*INSTRUCTIONS FOR THE TASK:* Below is a listing; write it out exactly and drop any images from it.

*DATA EXCERPT:*
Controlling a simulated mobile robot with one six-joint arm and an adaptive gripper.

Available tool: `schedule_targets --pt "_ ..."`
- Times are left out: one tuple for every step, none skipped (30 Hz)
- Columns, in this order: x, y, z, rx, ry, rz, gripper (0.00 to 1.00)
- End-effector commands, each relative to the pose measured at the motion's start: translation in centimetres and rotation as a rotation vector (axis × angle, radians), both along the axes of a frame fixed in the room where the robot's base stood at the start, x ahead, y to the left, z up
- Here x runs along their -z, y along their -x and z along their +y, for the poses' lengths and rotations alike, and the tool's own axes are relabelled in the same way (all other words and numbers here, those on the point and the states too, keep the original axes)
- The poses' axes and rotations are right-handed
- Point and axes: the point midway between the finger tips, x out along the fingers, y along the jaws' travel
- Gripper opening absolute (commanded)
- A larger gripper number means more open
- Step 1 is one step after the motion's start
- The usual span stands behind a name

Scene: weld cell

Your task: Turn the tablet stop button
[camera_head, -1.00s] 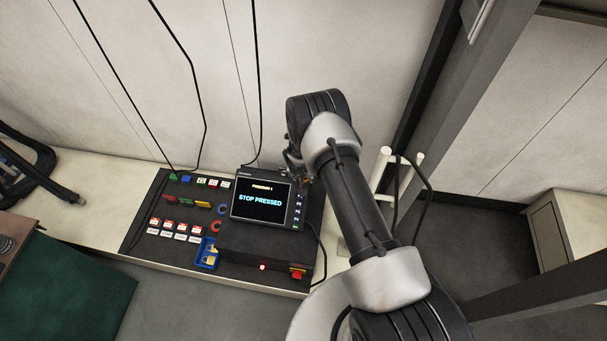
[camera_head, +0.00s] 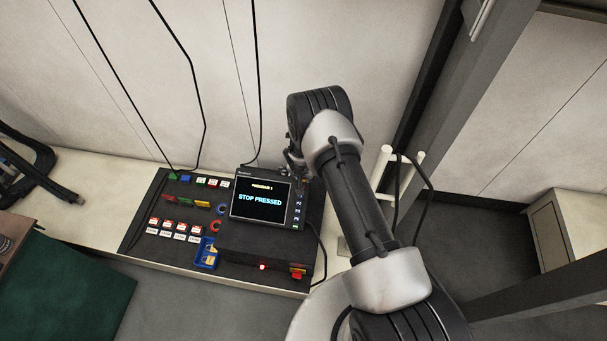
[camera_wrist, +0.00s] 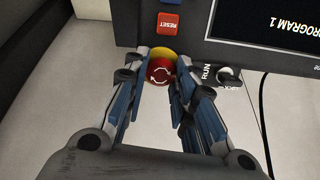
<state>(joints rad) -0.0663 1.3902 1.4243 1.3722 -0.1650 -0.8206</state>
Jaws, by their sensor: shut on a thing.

*FINISHED EXERCISE:*
Controlling a simulated mobile robot with one six-joint arm and an adaptive gripper.

Available tool: `schedule_targets --pt "_ ..."`
- Times are left out: one tuple for every step, none skipped (30 Hz)
- Columns, in this order: x, y, z, rx, ry, rz, gripper (0.00 to 1.00)
- End-effector commands, each relative to the pose measured at the motion's start: translation in centimetres and rotation as a rotation vector (axis × angle, radians), both along the axes of a frame fixed in the room where the robot's base stood at the start, x ahead, y to the left, z up
- Here x runs along their -z, y along their -x and z along their +y, for the poses' lengths and rotations alike, and the tool's own axes are relabelled in the same way (all other words and numbers here, those on the point and the states too, keep the original axes)
- The poses' axes and rotations are right-handed
- Point and axes: the point midway between the finger tips, x out along the fingers, y along the jaws' travel
- Gripper opening absolute (commanded)
- A larger gripper number means more open
- Step 1 is one step after the motion's start
- The usual span stands behind a name

Scene: weld cell

Your task: Turn the tablet stop button
[camera_head, -1.00s] 
[camera_head, +0.00s] 
[camera_wrist, +0.00s] 
<state>(joints rad) -0.0663 1.3902 1.4243 1.3722 -0.1650 -0.8206</state>
Jaws, by their sensor: shut on a thing.

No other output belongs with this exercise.